Les ménages et entreprises pourront détenir directement leurs euros numériques chez les banques commerciales. L'un des avantages est que cet argent sera garanti, quelque soit le montant, en cas de crise financière. La BCE veut offrir aux citoyens un moyen de paiement numérique qu'ils pourront utiliser gratuitement partout dans la zone euro, en magasin, en ligne ou entre particuliers. L'euro numérique se veut en outre inclusif, en pouvant faciliter la vie des quatre millions d'Européens actuellement privés de compte en banque.

Mais dans un monde déjà "hyper bancarisé" où chaque citoyen dispose de quantité de moyens de paiements, "l'idée de lancer un moyen de paiement supplémentaire n'est pas spontanément naturelle", reconnait Erick Lacourrège, directeur général des moyens de paiement de la Banque de France.

L'enjeu est néanmoins "beaucoup plus large", comprenant des enjeux de "souveraineté, de fragmentation des moyens de paiements et de la privatisation ou pas de la monnaie", ajoute-t-il.

Quels risques?

La BCE garantit qu'elle n'aura pas accès aux données des citoyens à caractère personnel, ayant pris en compte cette préoccupation chez les Européens sur les risques pour la protection de leur vie privée. Pour autant, des inquiétudes émergent depuis plusieurs années, notamment de la communauté crypto.

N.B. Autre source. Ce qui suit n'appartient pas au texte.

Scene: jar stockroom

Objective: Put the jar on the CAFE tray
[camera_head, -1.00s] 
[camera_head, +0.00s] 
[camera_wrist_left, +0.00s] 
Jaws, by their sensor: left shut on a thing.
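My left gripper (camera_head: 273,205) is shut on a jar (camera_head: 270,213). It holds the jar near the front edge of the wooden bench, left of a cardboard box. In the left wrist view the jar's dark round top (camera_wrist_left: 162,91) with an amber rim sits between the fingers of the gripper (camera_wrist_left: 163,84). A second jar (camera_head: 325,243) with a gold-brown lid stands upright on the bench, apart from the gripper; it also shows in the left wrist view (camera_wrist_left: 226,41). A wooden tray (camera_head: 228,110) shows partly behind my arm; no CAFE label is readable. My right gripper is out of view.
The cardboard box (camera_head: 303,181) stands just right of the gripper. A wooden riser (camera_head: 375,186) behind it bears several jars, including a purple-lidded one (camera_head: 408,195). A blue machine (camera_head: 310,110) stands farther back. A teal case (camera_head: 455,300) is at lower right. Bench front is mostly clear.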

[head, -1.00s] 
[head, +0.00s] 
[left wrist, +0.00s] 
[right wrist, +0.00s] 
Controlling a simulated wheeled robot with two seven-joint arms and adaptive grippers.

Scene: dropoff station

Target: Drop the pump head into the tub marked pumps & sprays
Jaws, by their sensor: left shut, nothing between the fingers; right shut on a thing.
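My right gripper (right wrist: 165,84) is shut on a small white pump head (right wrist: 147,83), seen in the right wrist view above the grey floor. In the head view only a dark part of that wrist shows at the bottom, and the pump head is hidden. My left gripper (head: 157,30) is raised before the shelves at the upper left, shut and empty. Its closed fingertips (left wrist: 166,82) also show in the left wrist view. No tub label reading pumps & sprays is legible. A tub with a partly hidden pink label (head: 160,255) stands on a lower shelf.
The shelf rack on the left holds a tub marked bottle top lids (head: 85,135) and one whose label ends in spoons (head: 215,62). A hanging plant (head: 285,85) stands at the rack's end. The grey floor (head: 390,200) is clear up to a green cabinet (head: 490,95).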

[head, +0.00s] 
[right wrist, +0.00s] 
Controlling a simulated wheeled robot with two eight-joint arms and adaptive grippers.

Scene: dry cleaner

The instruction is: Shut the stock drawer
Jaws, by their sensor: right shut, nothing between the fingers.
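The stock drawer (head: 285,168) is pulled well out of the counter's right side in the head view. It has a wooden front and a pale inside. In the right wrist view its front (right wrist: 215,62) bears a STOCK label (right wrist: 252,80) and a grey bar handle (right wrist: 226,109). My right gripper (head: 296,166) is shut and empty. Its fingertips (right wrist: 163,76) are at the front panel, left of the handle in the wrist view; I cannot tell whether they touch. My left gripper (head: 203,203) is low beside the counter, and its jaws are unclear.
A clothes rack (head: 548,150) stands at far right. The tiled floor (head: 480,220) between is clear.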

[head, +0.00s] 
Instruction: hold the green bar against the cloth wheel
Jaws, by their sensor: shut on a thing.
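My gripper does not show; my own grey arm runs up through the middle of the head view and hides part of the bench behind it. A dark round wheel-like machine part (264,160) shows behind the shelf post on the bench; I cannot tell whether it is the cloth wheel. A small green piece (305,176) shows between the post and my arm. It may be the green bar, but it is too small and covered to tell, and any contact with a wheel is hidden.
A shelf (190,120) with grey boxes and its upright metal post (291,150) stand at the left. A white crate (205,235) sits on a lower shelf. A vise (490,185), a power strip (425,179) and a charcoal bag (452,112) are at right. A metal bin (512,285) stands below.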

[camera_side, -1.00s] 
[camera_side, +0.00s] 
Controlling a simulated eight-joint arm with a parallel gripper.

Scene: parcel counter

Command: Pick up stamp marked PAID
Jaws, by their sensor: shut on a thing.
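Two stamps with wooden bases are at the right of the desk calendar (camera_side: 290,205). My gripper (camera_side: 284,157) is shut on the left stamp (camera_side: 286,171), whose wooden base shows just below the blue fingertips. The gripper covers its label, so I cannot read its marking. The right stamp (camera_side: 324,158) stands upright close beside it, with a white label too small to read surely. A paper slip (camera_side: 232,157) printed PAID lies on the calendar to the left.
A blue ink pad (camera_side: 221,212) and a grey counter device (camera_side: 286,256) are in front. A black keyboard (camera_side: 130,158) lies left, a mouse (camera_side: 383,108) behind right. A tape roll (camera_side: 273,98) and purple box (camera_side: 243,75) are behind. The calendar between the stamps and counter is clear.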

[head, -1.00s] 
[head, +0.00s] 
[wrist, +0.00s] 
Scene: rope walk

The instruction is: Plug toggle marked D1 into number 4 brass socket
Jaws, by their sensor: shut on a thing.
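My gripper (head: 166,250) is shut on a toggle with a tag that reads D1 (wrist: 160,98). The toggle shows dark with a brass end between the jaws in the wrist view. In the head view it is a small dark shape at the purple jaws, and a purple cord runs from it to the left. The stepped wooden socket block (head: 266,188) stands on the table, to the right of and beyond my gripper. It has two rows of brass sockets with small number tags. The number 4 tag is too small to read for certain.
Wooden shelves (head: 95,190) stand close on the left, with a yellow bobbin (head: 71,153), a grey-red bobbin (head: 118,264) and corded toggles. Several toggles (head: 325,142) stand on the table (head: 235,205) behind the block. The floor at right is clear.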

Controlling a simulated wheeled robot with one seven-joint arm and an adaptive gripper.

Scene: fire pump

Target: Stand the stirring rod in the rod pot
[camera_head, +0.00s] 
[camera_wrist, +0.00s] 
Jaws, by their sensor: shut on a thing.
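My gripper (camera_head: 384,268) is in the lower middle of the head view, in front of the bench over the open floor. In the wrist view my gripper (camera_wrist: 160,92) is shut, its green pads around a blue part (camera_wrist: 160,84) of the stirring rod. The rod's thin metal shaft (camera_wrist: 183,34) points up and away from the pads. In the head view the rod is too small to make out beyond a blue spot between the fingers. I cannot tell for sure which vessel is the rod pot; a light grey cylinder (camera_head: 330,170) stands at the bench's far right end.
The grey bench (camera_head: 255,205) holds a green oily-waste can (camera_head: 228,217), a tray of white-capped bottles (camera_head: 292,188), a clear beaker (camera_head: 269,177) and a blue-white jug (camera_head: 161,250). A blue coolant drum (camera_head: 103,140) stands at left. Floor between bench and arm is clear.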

Les données devraient être mieux protégées avec l'euro numérique qu'avec les équivalents proposés par des prestataires privés, assure la BCE. Mais le chemin est étroit car il n'est pas question d'offrir la même garantie d'anonymat que le cash, pour des raisons de lutte contre la criminalité financière. Les banques commerciales s'inquiètent ouvertement de voir les particuliers faire migrer leurs dépôts vers un compte en monnaie de banque centrale.

Surtout, un consortium réunissant 16 grandes banques privées européennes développe déjà une solution de paiement aux cas d'usages très proches, baptisée European Payments Initiative (EPI). Aussi les comptes en euros numériques seront plafonnés: un montant de 3.000 euros est évoqué, proche du salaire brut moyen dans la zone euro et évitant de créer des tensions avec les banques commerciales.